[Entries from a dataset]
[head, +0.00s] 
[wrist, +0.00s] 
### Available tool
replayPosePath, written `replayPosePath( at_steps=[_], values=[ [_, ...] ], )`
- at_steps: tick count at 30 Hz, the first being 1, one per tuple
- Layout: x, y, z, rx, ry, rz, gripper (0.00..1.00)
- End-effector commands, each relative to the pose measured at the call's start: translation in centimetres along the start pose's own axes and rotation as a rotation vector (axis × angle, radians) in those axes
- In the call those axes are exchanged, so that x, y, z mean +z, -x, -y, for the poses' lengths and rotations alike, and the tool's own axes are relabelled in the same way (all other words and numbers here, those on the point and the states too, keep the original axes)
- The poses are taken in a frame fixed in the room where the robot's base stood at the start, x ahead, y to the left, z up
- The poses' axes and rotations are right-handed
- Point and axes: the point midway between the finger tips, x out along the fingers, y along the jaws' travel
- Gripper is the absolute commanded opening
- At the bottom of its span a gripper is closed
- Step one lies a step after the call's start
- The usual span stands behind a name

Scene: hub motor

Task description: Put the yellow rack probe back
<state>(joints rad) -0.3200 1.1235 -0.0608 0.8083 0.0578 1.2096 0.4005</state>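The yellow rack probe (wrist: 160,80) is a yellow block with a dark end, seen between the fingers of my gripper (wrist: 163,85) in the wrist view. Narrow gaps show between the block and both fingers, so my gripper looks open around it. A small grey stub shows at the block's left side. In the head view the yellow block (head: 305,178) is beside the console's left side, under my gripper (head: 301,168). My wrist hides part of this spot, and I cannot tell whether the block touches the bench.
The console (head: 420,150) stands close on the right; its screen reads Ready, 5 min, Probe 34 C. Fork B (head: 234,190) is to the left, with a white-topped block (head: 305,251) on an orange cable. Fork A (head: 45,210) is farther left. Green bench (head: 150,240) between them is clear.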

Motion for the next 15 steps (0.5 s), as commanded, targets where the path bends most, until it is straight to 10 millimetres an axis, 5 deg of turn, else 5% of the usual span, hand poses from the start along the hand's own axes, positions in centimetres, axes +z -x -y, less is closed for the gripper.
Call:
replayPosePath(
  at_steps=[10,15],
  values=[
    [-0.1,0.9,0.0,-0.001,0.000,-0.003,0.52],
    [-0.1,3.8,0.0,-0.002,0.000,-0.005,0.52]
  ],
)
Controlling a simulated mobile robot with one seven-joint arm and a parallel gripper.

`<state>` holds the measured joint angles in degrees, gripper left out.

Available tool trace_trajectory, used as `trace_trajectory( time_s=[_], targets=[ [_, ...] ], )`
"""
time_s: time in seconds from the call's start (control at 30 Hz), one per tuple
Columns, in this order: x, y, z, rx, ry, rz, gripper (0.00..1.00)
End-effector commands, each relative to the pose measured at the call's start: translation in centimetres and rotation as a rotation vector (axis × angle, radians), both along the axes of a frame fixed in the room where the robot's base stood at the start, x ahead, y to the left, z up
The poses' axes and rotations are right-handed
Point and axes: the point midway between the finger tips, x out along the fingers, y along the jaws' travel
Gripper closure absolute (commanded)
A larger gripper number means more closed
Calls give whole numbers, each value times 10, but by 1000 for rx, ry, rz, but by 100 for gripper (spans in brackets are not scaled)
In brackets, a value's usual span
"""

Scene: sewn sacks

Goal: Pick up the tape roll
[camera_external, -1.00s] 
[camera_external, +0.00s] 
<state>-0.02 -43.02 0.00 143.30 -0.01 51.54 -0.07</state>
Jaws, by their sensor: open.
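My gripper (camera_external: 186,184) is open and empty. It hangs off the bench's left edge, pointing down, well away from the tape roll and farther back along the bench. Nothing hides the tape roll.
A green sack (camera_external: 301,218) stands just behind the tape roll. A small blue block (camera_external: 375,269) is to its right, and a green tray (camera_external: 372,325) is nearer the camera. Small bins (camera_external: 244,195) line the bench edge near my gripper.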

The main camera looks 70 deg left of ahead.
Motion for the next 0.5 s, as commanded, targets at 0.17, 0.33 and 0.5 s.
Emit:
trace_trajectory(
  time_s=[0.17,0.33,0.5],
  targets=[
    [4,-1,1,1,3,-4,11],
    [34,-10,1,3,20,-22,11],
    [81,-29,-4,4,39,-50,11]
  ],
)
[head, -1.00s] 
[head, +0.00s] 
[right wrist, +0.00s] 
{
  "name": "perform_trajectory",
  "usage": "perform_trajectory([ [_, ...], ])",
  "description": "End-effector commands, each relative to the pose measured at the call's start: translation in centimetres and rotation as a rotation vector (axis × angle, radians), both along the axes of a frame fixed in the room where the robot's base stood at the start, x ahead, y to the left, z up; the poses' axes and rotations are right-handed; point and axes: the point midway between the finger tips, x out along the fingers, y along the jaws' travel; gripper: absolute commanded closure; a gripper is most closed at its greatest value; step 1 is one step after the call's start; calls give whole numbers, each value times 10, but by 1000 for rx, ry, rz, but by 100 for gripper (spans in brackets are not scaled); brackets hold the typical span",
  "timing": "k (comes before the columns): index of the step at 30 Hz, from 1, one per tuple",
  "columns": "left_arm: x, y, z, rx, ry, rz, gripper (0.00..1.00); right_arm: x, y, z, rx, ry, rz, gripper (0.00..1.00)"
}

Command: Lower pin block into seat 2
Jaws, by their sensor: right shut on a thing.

YOUR OBJECTIVE:
Exactly as written, quote the lines from the one that has "[wrist, +0.00s]" down to the one that has "Task description: Put", and include both.

SOLUTION:
[wrist, +0.00s] 
### Available tool
replayPosePath, written `replayPosePath( at_steps=[_], values=[ [_, ...] ], )`
- at_steps: tick count at 30 Hz, the first being 1, one per tuple
- Layout: x, y, z, rx, ry, rz, gripper (0.00..1.00)
- End-effector commands, each relative to the pose measured at the call's start: translation in centimetres along the start pose's own axes and rotation as a rotation vector (axis × angle, radians) in those axes
- In the call those axes are exchanged, so that x, y, z mean +z, -x, -y, for the poses' lengths and rotations alike, and the tool's own axes are relabelled in the same way (all other words and numbers here, those on the point and the states too, keep the original axes)
- The poses are taken in a frame fixed in the room where the robot's base stood at the start, x ahead, y to the left, z up
- The poses' axes and rotations are right-handed
- Point and axes: the point midway between the finger tips, x out along the fingers, y along the jaws' travel
- Gripper is the absolute commanded opening
- At the bottom of its span a gripper is closed
- Step one lies a step after the call's start
- The usual span stands behind a name

Scene: hub motor

Task description: Put the yellow rack probe back

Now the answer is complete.